- [What is expected] Return the exact lines spanning from the line with "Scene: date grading" through the last line of the entries, boundaries included, and no others.

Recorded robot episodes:
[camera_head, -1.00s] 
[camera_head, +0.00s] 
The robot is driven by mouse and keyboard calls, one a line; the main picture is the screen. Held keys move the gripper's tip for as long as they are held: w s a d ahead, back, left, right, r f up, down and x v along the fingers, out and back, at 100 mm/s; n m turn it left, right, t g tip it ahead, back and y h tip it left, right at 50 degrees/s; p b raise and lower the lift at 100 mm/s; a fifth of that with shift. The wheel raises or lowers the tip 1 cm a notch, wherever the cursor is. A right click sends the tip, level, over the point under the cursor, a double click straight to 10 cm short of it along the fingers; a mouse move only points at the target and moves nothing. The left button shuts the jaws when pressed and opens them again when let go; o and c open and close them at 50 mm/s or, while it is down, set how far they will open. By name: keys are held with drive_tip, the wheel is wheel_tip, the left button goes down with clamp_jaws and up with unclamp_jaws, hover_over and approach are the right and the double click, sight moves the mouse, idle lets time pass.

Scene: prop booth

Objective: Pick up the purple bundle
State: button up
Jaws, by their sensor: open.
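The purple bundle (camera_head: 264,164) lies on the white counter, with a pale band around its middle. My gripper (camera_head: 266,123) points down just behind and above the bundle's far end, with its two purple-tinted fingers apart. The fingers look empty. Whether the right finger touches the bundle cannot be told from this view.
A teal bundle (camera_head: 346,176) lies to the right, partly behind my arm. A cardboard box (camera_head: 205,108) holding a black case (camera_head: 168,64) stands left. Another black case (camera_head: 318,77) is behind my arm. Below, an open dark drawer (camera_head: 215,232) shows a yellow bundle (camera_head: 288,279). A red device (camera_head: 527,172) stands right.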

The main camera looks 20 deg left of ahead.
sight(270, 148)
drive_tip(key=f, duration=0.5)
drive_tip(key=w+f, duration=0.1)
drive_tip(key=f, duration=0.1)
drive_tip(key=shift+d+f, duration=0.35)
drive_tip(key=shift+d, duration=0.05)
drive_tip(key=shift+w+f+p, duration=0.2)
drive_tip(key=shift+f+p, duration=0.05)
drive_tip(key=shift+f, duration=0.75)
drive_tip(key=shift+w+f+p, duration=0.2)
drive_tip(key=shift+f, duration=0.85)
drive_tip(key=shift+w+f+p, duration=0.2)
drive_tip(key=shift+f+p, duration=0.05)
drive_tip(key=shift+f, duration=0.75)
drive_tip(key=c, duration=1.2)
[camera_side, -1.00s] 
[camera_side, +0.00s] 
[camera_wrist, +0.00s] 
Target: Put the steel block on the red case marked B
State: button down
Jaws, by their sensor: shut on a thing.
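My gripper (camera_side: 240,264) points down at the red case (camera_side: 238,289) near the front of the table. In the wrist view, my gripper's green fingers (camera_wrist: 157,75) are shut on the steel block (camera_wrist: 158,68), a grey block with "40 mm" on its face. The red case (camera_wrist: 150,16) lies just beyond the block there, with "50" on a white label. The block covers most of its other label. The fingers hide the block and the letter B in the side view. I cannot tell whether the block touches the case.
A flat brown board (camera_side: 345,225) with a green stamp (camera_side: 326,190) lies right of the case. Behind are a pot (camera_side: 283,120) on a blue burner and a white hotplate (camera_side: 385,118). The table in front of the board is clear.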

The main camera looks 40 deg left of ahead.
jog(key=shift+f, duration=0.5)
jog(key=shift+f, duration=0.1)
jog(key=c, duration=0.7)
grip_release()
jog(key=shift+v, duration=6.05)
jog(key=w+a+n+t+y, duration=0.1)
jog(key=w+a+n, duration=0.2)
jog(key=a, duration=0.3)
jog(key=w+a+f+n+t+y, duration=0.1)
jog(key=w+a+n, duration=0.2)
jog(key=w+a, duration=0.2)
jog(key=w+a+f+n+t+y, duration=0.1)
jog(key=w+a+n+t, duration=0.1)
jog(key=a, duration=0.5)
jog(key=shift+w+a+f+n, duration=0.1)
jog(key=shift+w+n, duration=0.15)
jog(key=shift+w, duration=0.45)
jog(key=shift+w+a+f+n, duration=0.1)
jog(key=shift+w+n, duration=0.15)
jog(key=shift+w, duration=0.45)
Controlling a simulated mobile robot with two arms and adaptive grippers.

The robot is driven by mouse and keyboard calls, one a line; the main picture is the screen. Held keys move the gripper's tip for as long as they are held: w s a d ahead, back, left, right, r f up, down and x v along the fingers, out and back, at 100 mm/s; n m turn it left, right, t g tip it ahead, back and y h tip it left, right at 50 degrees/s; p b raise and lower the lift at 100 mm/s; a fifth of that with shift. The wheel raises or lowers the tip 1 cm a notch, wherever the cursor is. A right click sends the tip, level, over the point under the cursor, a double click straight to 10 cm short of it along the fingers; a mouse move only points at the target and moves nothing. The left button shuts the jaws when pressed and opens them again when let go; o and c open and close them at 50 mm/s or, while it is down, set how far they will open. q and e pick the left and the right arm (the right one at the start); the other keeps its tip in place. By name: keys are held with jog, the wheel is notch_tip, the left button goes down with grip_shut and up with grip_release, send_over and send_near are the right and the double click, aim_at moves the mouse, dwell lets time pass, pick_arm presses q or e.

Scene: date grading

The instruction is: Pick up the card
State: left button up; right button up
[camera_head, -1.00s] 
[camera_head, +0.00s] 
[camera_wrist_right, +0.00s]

- [Full solution]
Scene: date grading

The instruction is: Pick up the card
State: left button up; right button up
[camera_head, -1.00s] 
[camera_head, +0.00s] 
[camera_wrist_right, +0.00s]

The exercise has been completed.